Por las misma fechas, yo pasé por otra situación que también usaré como muestra: en un café internet de Bishkek, la capital del país centroasiático de Kirguistán, me robaron la mochila con mi Macbook (nueva), celular, gafas, dos tarjetas bancarias y otras cosas. En todo el mundo, esos sitios son escenarios frecuentes de hurto y cualquier viajero debe tener en ellos más cuidado que el que tuve yo. Y prudencia: como medida de presión para que me regresaran las cosas, amenacé con llamar a la policía. Alguien lo hizo por mí. Y sucede que ante los ojos de los agentes kirguises, un extranjero es una oportunidad de negocio ante la cual se convierten en admirables emprendedores.

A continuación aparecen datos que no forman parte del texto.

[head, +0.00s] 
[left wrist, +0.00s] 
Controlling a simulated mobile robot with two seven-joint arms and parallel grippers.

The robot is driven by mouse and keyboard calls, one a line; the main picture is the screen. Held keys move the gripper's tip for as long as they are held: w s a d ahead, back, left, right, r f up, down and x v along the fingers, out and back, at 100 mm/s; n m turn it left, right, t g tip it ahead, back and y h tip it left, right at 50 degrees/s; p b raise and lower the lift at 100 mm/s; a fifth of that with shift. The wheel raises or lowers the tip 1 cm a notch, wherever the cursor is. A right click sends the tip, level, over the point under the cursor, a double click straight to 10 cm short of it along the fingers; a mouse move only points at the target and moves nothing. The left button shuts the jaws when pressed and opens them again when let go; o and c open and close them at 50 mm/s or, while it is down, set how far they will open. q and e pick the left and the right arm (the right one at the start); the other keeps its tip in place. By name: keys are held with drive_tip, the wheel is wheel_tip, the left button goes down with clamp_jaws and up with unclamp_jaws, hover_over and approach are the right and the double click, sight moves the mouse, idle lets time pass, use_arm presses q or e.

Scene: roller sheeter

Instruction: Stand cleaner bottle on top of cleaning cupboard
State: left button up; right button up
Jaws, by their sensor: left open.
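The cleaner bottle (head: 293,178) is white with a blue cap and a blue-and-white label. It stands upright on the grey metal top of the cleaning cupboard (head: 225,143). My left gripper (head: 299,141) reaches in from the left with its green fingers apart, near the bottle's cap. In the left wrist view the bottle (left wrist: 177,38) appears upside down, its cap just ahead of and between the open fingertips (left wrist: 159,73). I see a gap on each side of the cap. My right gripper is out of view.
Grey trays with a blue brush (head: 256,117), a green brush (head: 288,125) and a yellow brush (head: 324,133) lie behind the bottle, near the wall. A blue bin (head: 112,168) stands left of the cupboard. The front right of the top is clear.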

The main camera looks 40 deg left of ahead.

Me llevaron a una estación de policía, ubicada en un sótano con celdas que me hizo sentir pena por los desaparecidos de los tiempos en que estas tierras eran parte de la Unión Soviética. Una vez ahí, perdieron todo interés en los detalles del robo y se preocuparon por los de mi viaje: revisaron mi pasaporte en busca de evidencia de malos pasos, después se fueron sobre mi guía de viajes de Asia Central y, cuando encontraron un mapa de la región, me lo mostraron como si probara mi culpabilidad: “Karta! Karta!” (¡mapa, mapa!), gritaban en ruso. No les funcionó, pero hallaron otro de Bishkek con dos marcas que hice en color fluorescente. Los señalaron indignados. ¿Edificios gubernamentales para poner bombas? “Hoteles”, respondí, “en ése dormí ayer y en este otro dormiré hoy” (si lograba salir de ahí). Después quisieron que comprobara que era dueño de mi cámara fotográfica.
Eso ya era más complicado porque no viajo con la factura de cada cosa que porto. Y porque ellos no sabían que en el estuche también traía una cámara de video. No quería que la vieran porque entonces podían sospechar algo terrible: peor que de agente de la CIA o militante de al-Qaeda, podrían acusarme de ser un peligroso periodista.

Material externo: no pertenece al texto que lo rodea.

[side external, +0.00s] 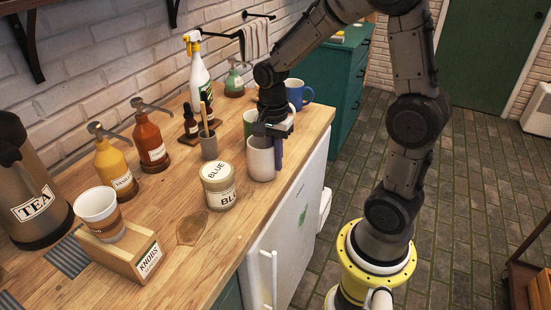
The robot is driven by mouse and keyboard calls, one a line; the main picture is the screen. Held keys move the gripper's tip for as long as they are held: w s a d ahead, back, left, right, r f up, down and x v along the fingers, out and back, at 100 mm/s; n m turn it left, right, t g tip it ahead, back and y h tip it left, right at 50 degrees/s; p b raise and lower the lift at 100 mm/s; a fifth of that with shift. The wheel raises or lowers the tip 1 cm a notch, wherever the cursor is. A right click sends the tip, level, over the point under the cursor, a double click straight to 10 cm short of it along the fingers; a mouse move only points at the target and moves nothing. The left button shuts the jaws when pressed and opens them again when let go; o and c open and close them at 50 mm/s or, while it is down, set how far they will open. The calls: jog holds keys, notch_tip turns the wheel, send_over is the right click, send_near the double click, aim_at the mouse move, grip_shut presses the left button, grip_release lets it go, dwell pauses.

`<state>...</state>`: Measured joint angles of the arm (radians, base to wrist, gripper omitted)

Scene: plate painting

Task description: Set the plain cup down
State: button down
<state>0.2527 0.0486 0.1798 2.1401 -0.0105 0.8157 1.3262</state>
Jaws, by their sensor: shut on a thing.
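The plain cup (261,160) is white and upright near the counter's front edge. My gripper (272,140) is above and behind it, with one finger showing along the cup's right side, shut on the cup. The other finger is mostly hidden. The cup's base looks at or very near the wooden counter (185,192); I cannot tell if it touches. A green cup (250,122) stands just behind it, partly hidden, and a blue mug (297,93) stands farther back.
A jar labelled BLUE (219,187) stands just left of the cup. A brown stain (191,229) marks bare counter in front.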

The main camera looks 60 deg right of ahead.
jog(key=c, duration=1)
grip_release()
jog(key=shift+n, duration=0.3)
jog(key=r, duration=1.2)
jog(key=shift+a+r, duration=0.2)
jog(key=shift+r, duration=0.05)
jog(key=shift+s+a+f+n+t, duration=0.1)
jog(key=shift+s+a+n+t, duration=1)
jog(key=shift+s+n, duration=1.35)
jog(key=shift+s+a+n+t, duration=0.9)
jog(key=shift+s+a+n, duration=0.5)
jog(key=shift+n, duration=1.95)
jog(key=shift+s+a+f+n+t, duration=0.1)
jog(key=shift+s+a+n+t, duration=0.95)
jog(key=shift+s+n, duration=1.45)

Tenía que escapar. Y la oportunidad me la dio un policía recién llegado que se presentó diciendo “I speak English”. Lo hablaba muy mal, en realidad. Pero yo le dije lo contrario, y que era un tipo mucho mejor preparado que sus compañeros, un modelo de oficial, con quien estaba encantado de hablar porque él podia ayudarme a hacerles entender a los otros que me urgía irme para llegar a una cita en 15 minutos, con el embajador de México, quien me esperaba para ayudarme a cancelar mis tarjetas…
Fue un éxito más para el Servicio Exterior de mi país. No hay un solo diplomático mexicano en toda Asia Central y el más cercano estaba en Irán, a miles de kilómetros, pero estos detectives de caja de cereal no lo sabían y el truco funcionó.
Claro que no todos los policías de todos los países son un problema. En algunos lugares, les han podido explicar la relación turismo-ingresos-presupuesto con sus salarios y son serviciales y atentos. Además debo admitir que a veces, el prejuicio sí me gana. Como ese día en Kenia, cuando el agente preguntaba por mí. Como no escuchó mi débil “yo”, tuve que sacar la cabeza por la ventana. El tipo se veía muy, muy serio. Pero cambió en un instante: su rostro oscuro se pobló de dientes blancos en una gran sonrisa, tomó mi mano con entusiasmo y dijo: “¡Nunca había visto a un mexicano! ¡Es un placer conocerte!”
Me mostró entonces su cartera: donde otros atesoran una foto de la novia o la hija, él guardaba la de Hugo Sánchez.